Having abandoned the Colonial Office and enlisted as an ordinary airman, Lawrence was posted to India, where his reputation continued to plague him. Suspected of being a spy, he had to leave after a couple of years. He continued in the air force however for another seven years, dying just a couple of months after he left.
In concluding this series then with Lawrence, I am reminded of something Winston Churchill is supposed to have said. Lawrence worked with Churchill in the Colonial Office, and one wonders whether he was responsible for the Churchill strategy of bombing the Shias into submission, to ensure that Sunni rule would continue in Iraq – Feisal, transferred from Syria, was Sunni, and Lawrence perhaps accepted the theory that many Anglo-Saxons have propagated until the Taleban put paid to it, that Shias were the extremists and Sunnis were practically Christians at heart.
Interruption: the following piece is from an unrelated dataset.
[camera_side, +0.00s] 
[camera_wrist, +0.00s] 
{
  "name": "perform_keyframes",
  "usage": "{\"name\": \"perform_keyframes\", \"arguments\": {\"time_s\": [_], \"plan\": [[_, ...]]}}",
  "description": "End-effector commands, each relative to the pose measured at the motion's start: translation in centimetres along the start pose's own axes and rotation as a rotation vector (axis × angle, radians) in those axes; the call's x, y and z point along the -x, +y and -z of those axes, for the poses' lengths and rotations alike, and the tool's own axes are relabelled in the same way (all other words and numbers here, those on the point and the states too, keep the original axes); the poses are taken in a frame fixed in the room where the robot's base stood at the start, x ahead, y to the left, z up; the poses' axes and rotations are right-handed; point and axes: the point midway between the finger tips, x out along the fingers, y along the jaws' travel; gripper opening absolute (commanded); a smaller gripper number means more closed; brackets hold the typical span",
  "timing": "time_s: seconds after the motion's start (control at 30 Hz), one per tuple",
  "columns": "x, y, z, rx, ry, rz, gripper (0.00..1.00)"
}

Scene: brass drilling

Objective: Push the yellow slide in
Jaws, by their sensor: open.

Churchill, in acknowledging the role of the navy in resisting Hitler, referred to its great traditions – and is then reported to have remarked that these traditions meant rum, sodomy and the lash.
Of the fifty writers I have discussed, twenty were homosexual or widely considered to be such. Fifteen went to Oxford, four to Cambridge. Fifteen worked or had familes that had worked in India, or wrote about that country. Seventeen served in propaganda and diplomacy as well as intelligence during war. Lawrence fits into all these categories. He was also one of only four to die before they were fifty, the only one who one feels died prematurely, and had much more to offer had he lived.